- Task brief
Using the material below, print the line that contains "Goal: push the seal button", the line that contains "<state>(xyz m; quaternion", and every line in between, exactly and nothing else.

- Dataset records
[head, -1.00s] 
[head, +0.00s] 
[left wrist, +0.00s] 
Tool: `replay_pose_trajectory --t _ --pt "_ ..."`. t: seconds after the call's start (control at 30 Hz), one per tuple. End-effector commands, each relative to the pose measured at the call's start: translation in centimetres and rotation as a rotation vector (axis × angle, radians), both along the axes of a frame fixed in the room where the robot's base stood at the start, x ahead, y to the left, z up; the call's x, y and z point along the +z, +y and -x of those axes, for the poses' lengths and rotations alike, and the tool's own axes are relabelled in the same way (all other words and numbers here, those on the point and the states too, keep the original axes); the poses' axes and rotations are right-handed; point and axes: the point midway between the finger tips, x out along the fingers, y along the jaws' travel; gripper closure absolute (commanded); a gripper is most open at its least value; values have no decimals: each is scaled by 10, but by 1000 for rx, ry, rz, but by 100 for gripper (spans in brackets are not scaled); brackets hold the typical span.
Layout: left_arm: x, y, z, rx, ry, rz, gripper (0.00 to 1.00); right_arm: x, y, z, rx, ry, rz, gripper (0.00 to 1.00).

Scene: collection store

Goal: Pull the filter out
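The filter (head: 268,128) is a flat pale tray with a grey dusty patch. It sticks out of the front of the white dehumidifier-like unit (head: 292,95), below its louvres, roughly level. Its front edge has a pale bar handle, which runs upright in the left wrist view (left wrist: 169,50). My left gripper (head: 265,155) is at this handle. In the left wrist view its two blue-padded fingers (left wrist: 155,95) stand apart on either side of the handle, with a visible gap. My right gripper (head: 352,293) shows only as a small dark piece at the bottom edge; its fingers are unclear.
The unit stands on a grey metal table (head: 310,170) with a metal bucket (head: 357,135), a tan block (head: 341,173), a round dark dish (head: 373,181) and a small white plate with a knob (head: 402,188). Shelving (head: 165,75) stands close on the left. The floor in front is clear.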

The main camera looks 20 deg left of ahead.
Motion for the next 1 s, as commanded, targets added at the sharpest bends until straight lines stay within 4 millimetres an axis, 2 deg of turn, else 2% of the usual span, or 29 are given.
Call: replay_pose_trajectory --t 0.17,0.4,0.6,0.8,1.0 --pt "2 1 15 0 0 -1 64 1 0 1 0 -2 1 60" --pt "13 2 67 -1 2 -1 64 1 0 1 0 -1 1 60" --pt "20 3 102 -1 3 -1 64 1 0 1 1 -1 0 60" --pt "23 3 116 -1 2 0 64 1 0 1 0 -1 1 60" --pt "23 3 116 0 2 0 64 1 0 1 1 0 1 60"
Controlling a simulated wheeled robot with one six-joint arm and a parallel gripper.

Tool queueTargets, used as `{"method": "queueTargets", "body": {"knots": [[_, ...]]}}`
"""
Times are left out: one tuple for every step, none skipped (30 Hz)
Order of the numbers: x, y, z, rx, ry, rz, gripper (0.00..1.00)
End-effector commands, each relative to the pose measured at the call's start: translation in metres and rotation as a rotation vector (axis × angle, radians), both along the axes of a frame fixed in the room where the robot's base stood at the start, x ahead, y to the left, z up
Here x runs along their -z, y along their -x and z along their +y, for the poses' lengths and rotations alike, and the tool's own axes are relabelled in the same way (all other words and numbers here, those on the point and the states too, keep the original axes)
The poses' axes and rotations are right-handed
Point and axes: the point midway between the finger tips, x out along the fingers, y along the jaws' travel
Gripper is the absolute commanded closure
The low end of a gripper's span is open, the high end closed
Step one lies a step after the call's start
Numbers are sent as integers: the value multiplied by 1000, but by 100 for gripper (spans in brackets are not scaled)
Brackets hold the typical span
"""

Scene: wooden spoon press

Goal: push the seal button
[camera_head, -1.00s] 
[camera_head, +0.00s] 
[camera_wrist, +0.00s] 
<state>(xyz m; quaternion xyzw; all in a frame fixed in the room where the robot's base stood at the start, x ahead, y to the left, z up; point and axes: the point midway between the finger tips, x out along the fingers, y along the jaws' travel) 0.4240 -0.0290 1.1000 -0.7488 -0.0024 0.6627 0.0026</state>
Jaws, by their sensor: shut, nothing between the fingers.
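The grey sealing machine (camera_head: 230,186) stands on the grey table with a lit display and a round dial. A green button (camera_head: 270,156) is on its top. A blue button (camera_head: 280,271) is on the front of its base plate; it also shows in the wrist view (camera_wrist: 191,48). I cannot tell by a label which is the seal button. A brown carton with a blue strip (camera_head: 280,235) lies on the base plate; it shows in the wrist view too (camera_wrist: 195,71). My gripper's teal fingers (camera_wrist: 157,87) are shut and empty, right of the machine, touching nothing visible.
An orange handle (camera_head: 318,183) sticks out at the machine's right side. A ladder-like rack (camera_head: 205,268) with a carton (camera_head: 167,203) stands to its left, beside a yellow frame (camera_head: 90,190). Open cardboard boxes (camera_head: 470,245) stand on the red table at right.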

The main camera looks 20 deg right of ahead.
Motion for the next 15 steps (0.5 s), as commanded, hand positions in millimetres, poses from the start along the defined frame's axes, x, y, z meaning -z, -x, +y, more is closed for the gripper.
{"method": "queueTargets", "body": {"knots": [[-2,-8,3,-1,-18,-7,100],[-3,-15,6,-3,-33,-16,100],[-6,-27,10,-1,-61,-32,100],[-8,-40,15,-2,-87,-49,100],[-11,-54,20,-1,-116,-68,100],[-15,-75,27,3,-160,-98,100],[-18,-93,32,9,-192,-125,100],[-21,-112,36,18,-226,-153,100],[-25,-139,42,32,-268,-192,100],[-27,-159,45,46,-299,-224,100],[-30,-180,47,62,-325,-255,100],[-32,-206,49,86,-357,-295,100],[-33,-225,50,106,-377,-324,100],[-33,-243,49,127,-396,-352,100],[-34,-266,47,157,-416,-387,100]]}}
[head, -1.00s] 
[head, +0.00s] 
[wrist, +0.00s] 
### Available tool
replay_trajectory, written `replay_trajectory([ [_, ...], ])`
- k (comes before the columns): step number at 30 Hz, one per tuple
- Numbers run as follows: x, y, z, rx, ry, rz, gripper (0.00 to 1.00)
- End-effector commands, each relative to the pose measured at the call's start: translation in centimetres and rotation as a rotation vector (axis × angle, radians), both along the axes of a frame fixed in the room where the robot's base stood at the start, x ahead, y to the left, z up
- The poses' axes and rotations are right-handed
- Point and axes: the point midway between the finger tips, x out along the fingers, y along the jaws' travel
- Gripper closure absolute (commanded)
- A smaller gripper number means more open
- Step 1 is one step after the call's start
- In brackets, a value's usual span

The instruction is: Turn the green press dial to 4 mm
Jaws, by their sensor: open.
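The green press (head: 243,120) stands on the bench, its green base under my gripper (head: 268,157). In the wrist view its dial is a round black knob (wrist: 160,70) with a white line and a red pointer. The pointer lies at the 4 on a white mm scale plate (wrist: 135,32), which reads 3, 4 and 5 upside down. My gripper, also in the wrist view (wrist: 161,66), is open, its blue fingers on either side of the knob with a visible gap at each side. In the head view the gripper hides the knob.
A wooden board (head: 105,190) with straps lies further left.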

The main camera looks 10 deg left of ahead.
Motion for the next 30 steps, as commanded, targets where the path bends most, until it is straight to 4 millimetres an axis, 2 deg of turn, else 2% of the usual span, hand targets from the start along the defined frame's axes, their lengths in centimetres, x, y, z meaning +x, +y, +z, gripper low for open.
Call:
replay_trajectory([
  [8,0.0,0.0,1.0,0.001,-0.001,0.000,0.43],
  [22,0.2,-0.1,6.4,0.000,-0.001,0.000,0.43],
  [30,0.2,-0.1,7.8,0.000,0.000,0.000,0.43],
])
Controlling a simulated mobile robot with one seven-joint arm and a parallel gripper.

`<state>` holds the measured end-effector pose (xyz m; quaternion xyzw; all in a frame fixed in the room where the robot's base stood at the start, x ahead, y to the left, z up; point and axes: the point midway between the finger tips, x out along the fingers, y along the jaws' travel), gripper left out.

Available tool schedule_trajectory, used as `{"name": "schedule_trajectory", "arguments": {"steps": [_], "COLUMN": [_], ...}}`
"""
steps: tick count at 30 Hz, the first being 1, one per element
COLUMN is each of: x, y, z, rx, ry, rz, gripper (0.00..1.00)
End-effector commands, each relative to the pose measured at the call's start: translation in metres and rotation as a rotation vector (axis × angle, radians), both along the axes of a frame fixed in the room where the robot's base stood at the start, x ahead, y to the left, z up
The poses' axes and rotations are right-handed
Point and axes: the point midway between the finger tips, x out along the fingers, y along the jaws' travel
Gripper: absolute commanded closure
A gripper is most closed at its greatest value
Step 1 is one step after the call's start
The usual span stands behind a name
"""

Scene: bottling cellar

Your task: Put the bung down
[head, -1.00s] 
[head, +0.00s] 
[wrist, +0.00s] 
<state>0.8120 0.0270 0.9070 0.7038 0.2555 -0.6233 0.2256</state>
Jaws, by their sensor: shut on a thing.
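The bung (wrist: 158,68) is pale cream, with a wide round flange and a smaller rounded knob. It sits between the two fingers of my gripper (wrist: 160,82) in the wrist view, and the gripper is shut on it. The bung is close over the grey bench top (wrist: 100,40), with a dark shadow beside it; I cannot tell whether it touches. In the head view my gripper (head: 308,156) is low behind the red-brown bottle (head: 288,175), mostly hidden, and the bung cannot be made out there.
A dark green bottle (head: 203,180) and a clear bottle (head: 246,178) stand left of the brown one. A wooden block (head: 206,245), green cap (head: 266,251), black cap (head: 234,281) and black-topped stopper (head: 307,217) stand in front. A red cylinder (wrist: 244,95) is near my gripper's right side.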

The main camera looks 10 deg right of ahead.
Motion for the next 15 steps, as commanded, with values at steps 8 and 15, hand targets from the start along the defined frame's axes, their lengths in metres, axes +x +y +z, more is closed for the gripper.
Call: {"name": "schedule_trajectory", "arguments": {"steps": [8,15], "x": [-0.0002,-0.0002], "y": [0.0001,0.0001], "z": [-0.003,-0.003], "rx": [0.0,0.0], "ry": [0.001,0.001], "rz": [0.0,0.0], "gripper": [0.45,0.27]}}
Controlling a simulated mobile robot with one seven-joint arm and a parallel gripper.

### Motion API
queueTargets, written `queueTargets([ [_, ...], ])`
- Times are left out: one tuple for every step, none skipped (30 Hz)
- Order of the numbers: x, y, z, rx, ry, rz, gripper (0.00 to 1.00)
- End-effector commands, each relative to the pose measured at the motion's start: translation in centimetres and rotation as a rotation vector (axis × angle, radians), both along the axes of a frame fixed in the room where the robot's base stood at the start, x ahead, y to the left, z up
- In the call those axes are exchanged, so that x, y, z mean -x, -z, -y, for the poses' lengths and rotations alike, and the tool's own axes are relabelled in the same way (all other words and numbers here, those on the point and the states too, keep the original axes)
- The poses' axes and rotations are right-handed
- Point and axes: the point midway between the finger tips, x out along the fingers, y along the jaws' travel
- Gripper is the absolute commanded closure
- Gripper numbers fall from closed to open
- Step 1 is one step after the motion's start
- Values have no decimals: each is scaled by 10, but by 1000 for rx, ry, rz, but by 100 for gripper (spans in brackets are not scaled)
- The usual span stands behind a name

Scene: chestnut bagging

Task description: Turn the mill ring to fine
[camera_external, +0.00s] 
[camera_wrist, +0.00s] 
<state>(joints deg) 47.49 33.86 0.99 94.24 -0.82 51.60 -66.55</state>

- The response
Goal: push the seal button
[camera_head, -1.00s] 
[camera_head, +0.00s] 
[camera_wrist, +0.00s] 
<state>(xyz m; quaternion xyzw; all in a frame fixed in the room where the robot's base stood at the start, x ahead, y to the left, z up; point and axes: the point midway between the finger tips, x out along the fingers, y along the jaws' travel) 0.4240 -0.0290 1.1000 -0.7488 -0.0024 0.6627 0.0026</state>

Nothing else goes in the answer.